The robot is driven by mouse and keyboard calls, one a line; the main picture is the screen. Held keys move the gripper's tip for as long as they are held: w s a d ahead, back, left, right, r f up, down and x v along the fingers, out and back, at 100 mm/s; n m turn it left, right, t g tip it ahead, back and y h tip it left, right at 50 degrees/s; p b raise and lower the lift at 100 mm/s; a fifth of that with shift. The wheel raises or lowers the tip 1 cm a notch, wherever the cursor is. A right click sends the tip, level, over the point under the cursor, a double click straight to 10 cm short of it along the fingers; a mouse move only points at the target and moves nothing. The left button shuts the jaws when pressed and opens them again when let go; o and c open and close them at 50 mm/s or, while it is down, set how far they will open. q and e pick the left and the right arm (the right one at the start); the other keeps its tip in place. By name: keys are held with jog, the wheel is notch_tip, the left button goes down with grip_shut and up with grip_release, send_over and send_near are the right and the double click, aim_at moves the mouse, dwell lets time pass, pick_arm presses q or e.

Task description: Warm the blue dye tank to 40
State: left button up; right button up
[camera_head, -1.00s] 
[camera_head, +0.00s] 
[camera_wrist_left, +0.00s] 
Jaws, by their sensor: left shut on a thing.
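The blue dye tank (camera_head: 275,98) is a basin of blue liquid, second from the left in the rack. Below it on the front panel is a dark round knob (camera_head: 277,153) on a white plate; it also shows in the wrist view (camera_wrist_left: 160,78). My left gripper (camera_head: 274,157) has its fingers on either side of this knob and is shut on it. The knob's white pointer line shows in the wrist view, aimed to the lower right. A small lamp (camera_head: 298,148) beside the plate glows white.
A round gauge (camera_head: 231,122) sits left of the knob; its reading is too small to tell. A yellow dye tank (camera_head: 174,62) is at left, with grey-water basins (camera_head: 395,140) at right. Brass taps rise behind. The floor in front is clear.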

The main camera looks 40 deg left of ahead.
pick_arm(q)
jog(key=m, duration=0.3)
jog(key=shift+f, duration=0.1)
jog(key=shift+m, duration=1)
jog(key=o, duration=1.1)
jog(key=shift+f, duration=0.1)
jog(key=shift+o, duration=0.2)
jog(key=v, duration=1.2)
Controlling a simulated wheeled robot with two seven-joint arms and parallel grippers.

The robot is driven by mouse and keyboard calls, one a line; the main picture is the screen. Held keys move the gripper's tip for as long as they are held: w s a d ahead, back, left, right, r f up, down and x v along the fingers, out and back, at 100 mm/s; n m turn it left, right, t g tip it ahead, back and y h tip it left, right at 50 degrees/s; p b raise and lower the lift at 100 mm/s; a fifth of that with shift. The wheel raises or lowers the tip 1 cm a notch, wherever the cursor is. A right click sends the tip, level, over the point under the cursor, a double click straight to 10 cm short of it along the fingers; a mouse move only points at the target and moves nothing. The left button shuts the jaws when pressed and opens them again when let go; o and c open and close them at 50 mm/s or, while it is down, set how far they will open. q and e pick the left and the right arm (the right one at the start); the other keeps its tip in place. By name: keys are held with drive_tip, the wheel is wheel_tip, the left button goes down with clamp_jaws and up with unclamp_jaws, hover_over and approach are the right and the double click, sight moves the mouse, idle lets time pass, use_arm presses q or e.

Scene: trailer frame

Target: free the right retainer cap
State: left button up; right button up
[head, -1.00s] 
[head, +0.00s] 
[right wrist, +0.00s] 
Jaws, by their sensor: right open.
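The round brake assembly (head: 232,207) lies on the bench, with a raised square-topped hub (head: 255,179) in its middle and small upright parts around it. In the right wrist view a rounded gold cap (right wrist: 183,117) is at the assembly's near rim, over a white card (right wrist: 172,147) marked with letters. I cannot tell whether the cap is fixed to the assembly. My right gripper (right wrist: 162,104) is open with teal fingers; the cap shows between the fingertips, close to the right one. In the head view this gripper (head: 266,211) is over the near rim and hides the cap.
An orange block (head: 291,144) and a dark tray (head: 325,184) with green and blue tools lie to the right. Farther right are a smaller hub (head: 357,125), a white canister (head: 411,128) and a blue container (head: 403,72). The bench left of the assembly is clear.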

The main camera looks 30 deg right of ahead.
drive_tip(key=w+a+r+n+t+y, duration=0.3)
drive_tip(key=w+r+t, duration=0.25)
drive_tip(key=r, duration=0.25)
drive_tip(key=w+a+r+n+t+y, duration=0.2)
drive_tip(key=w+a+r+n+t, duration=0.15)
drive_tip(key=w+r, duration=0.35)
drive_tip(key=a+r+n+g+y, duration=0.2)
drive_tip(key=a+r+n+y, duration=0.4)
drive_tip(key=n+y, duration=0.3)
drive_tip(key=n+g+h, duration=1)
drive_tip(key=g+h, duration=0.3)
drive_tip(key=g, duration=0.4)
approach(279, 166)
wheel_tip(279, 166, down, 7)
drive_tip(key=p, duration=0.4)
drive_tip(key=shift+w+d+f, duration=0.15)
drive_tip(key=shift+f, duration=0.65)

◆ Set exercise ◆
Each record must be returned exactly as it is written.

◆ Task answer ◆
The robot is driven by mouse and keyboard calls, one a line; the main picture is the screen. Held keys move the gripper's tip for as long as they are held: w s a d ahead, back, left, right, r f up, down and x v along the fingers, out and back, at 100 mm/s; n m turn it left, right, t g tip it ahead, back and y h tip it left, right at 50 degrees/s; p b raise and lower the lift at 100 mm/s; a fifth of that with shift. The wheel raises or lowers the tip 1 cm a notch, wherever the cursor is. A right click sends the tip, level, over the point under the cursor, a double click straight to 10 cm short of it along the fingers; a mouse move only points at the target and moves nothing. The left button shuts the jaws when pressed and opens them again when let go; o and c open and close them at 50 mm/s or, while it is down, set how far they will open. q and e pick the left and the right arm (the right one at the start); the other keeps its tip in place. By name: keys are held with jog, the wheel is notch_tip, the left button goes down with grip_shut and up with grip_release, send_over and send_near are the right and the double click, aim_at moves the mouse, dwell lets time pass, pick_arm presses q or e.

Task description: Warm the blue dye tank to 40
State: left button up; right button up
[camera_head, -1.00s] 
[camera_head, +0.00s] 
[camera_wrist_left, +0.00s] 
Jaws, by their sensor: left shut on a thing.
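The blue dye tank (camera_head: 275,98) is a basin of blue liquid, second from the left in the rack. Below it on the front panel is a dark round knob (camera_head: 277,153) on a white plate; it also shows in the wrist view (camera_wrist_left: 160,78). My left gripper (camera_head: 274,157) has its fingers on either side of this knob and is shut on it. The knob's white pointer line shows in the wrist view, aimed to the lower right. A small lamp (camera_head: 298,148) beside the plate glows white.
A round gauge (camera_head: 231,122) sits left of the knob; its reading is too small to tell. A yellow dye tank (camera_head: 174,62) is at left, with grey-water basins (camera_head: 395,140) at right. Brass taps rise behind. The floor in front is clear.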

The main camera looks 40 deg left of ahead.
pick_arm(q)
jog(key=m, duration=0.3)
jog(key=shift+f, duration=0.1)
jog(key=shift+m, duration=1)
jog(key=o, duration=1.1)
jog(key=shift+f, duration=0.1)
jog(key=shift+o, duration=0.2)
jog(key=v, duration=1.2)
Controlling a simulated wheeled robot with two seven-joint arms and parallel grippers.

The robot is driven by mouse and keyboard calls, one a line; the main picture is the screen. Held keys move the gripper's tip for as long as they are held: w s a d ahead, back, left, right, r f up, down and x v along the fingers, out and back, at 100 mm/s; n m turn it left, right, t g tip it ahead, back and y h tip it left, right at 50 degrees/s; p b raise and lower the lift at 100 mm/s; a fifth of that with shift. The wheel raises or lowers the tip 1 cm a notch, wherever the cursor is. A right click sends the tip, level, over the point under the cursor, a double click straight to 10 cm short of it along the fingers; a mouse move only points at the target and moves nothing. The left button shuts the jaws when pressed and opens them again when let go; o and c open and close them at 50 mm/s or, while it is down, set how far they will open. q and e pick the left and the right arm (the right one at the start); the other keeps its tip in place. By name: keys are held with drive_tip, the wheel is wheel_tip, the left button goes down with clamp_jaws and up with unclamp_jaws, hover_over and approach are the right and the double click, sight moves the mouse, idle lets time pass, use_arm presses q or e.

Scene: trailer frame

Target: free the right retainer cap
State: left button up; right button up
[head, -1.00s] 
[head, +0.00s] 
[right wrist, +0.00s] 
Jaws, by their sensor: right open.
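The round brake assembly (head: 232,207) lies on the bench, with a raised square-topped hub (head: 255,179) in its middle and small upright parts around it. In the right wrist view a rounded gold cap (right wrist: 183,117) is at the assembly's near rim, over a white card (right wrist: 172,147) marked with letters. I cannot tell whether the cap is fixed to the assembly. My right gripper (right wrist: 162,104) is open with teal fingers; the cap shows between the fingertips, close to the right one. In the head view this gripper (head: 266,211) is over the near rim and hides the cap.
An orange block (head: 291,144) and a dark tray (head: 325,184) with green and blue tools lie to the right. Farther right are a smaller hub (head: 357,125), a white canister (head: 411,128) and a blue container (head: 403,72). The bench left of the assembly is clear.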

The main camera looks 30 deg right of ahead.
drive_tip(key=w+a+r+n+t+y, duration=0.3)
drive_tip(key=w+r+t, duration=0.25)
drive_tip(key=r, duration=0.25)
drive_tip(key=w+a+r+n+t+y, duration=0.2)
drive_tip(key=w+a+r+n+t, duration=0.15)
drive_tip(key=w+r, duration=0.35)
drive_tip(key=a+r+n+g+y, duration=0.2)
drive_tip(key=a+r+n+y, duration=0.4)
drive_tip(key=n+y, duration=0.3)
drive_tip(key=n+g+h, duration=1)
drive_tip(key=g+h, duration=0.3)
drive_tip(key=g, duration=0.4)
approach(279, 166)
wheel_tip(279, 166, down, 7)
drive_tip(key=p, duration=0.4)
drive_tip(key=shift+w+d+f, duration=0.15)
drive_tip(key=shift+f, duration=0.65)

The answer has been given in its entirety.